O trabalhador pode ainda constituir advogado para entrar com ação individual (mas, para isso, o prazo está muito apertado), ou dar entrada sem advogado em ação no tribunal regional de Justiça, usando algum modelo de ação pronta, disponível na internet.
Brugioni diz que é improvável que o julgamento seja concluído já nesta quinta-feira e afirma que sempre há a possibilidade de ele ser novamente adiado, ou interrompido por um pedido de vistas.
O FTGS e os índices de correção em discussão
O FGTS foi criado em 1966 como uma espécie de poupança do trabalhador com carteira assinada.

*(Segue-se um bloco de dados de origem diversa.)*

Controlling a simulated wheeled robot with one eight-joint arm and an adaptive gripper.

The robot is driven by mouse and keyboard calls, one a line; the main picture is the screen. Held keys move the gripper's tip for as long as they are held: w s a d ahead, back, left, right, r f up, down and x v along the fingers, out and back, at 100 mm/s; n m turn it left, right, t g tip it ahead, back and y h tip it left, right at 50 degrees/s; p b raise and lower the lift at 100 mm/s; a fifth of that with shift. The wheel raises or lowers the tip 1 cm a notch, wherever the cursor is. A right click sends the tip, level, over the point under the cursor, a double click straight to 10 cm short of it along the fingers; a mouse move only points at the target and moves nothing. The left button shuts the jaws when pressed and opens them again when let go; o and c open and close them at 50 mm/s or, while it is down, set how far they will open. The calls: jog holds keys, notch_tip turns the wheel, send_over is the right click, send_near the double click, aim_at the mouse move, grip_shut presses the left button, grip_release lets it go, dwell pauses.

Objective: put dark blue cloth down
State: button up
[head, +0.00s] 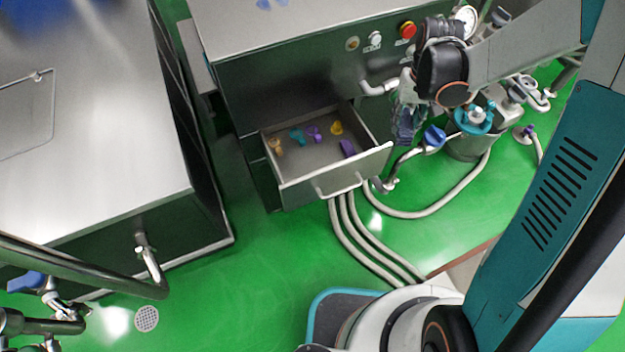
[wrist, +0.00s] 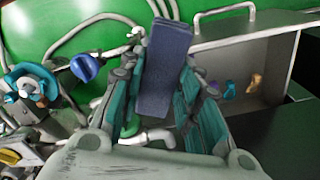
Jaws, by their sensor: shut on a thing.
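My gripper (head: 407,112) hangs at the upper right of the head view, to the right of an open drawer. It is shut on the dark blue cloth (wrist: 166,62), which shows as a folded strip between the two fingers in the wrist view. In the head view the cloth (head: 404,131) hangs below the fingers, partly hidden by them. It looks held clear of the green floor.
The open steel drawer (head: 338,181) holds several small coloured pieces. A steel cabinet top (head: 270,30) lies behind it. A steel bucket (head: 468,149) with teal fittings, a blue-handled valve (head: 434,136) and pale hoses (head: 440,212) are near. Green floor is open at front left.

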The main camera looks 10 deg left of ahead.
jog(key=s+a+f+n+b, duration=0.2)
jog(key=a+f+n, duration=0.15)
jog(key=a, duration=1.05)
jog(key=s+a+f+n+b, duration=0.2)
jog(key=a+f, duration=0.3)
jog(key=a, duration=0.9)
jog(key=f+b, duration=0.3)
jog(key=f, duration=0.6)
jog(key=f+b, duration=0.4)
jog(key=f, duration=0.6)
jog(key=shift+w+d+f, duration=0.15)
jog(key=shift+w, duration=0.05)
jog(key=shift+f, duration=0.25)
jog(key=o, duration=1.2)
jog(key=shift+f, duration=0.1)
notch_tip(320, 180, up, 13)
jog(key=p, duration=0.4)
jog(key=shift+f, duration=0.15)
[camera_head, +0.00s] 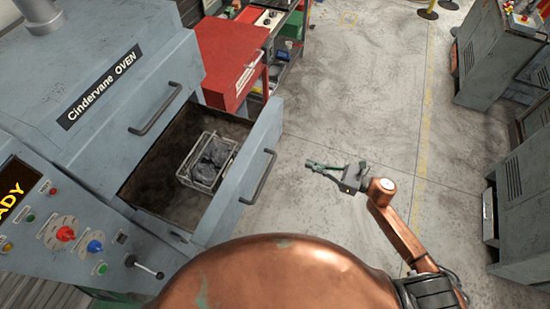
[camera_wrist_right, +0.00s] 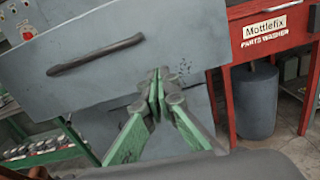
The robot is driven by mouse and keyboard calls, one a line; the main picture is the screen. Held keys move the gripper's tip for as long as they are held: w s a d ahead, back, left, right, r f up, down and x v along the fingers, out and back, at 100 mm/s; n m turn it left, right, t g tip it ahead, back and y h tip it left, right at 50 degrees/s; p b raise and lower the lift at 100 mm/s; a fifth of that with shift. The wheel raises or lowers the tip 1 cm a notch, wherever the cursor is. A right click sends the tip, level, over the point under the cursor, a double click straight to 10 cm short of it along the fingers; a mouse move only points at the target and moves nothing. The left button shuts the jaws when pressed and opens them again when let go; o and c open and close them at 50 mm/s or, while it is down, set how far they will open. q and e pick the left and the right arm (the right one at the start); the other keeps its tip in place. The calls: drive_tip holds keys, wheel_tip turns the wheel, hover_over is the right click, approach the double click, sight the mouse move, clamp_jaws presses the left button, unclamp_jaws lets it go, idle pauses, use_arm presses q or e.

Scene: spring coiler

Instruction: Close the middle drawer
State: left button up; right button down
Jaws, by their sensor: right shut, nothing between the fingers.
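The open drawer (camera_head: 237,168) sticks out of the grey Cindervane oven (camera_head: 95,75). Its front panel carries a dark bar handle (camera_head: 258,177). A wire basket (camera_head: 210,163) with dark lumps in it sits inside the drawer. Above it is another closed front with its own handle (camera_head: 155,108). My right gripper (camera_head: 310,164) is shut and empty, to the right of the drawer front and apart from it in the head view. In the right wrist view the green fingers (camera_wrist_right: 157,88) are together in front of a grey panel with a dark handle (camera_wrist_right: 95,54). My left gripper is not in view.
A red Mottlefix parts washer (camera_head: 232,62) stands behind the drawer; it also shows at the right in the wrist view (camera_wrist_right: 262,25). A control panel with knobs (camera_head: 70,230) is at the lower left. Grey cabinets (camera_head: 525,190) stand far right. The floor between is clear.

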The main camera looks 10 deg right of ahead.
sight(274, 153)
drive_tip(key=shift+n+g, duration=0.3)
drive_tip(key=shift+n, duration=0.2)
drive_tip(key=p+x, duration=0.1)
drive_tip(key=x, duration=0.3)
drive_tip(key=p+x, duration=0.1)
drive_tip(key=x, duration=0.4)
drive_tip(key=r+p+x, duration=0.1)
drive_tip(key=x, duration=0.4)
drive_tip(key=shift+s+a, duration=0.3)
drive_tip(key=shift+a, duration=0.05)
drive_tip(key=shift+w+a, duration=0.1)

Antes facultativa, a adesão ao fundo se tornou obrigatória a partir da Constituição de 1988. Pelas regras atuais, todos os empregadores são obrigados a depositar 8% do salário de seus funcionários no fundo. Isso se aplica aos empregados urbanos, rurais e, desde 2015, também aos domésticos.
O dinheiro é depositado em uma conta gerida pela Caixa Econômica Federal e somente pode ser sacado pelo trabalhador em situações como demissão sem justa causa e para a compra de imóveis.
O governo utiliza os recursos do fundo para financiar políticas públicas, principalmente de habitação.
A TR foi criada nos anos 1990, durante o governo de Fernando Collor, com um papel similar ao da Selic, com o objetivo de conter a indexação dos preços e salários e combater a alta inflação no país.
Atualmente, perdeu relevância para o cálculo dos juros, mas manteve seu papel como indexador de alguns investimentos, como a poupança.
O índice, no entanto, passou muitos anos abaixo do IPCA, índice de inflação oficial do país, ficando igual ou próximo de zero.
Já o IPCA-E é o acumulado trimestral do IPCA-15, índice que mede a inflação do dia 16 do mês anterior ao 15 do mês de referência, e é considerado uma espécie de “prévia” do IPCA.
Enquanto o INPC é o índice oficial que mede a inflação para as famílias com renda entre 1 e 5 salários mínimos e é usado pelo governo para corrigir anualmente o salário mínimo. Por conta disso, ele é considerado pelos especialistas como o substituto mais provável para a TR no FGTS.